Technology is making it so that we are all connected without the need for the physical-presence kind of being connected. That is strange, fascinating, and has a certain magnetism that is very difficult to resist. What is at stake is no less than the transformation of centuries of human behaviour, and that is part of the fascination. But while our existence morphs and we rush headlong into our socially minimalist future, we use our present culture to helplessly signal our nostalgia about our past. We know what our future will be missing, and we are already full of nostalgia about it, but we know that what little we can do about is not going to affect the outcome that much.
So, almost in full hindsight now, the DIY implosion of the past few years must have really been a reaction to our technological dis/connection. In typography, the minimalist future is already here, with something as austere as the sans serif having become the preferred expression of progress and fortune, both part of the connected isolation we are undergoing.

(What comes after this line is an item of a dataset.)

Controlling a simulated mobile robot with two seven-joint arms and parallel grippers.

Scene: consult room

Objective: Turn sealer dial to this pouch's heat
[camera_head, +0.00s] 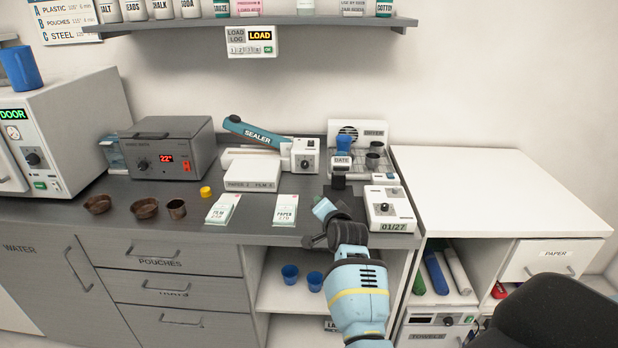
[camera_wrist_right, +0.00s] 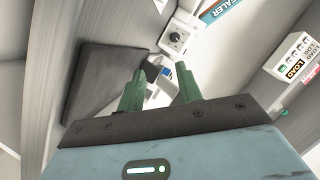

But when physical interaction must take place, like coffee shops and gin joints, our organic alphabets ride high and mighty. That sense of human heritage – elegance and exuberance in our writing, the use of flaws to charmingly brand our own individualism – keeps turning up in all kinds of places, most unexpected of which is the digital world. The overall message seems to be that we are still creative, imaginative, and unique. In the digital world, on blogs where we write about our puny music and fashion preferences, we are just articulating this individualism of ours, this third domain of existence our future seems eager to dismiss.
These were the thoughts behind Blog Script, the second collaboration between Carolina Marando and Alejandro Paul, after their successful stint with the Distillery set of fonts. This typeface comes in two weights, alternates for most letters, and a strong aesthetic rooted in
individuality and freedom of spirit. Use it to be alone together, to tell the world that we are still human, for now.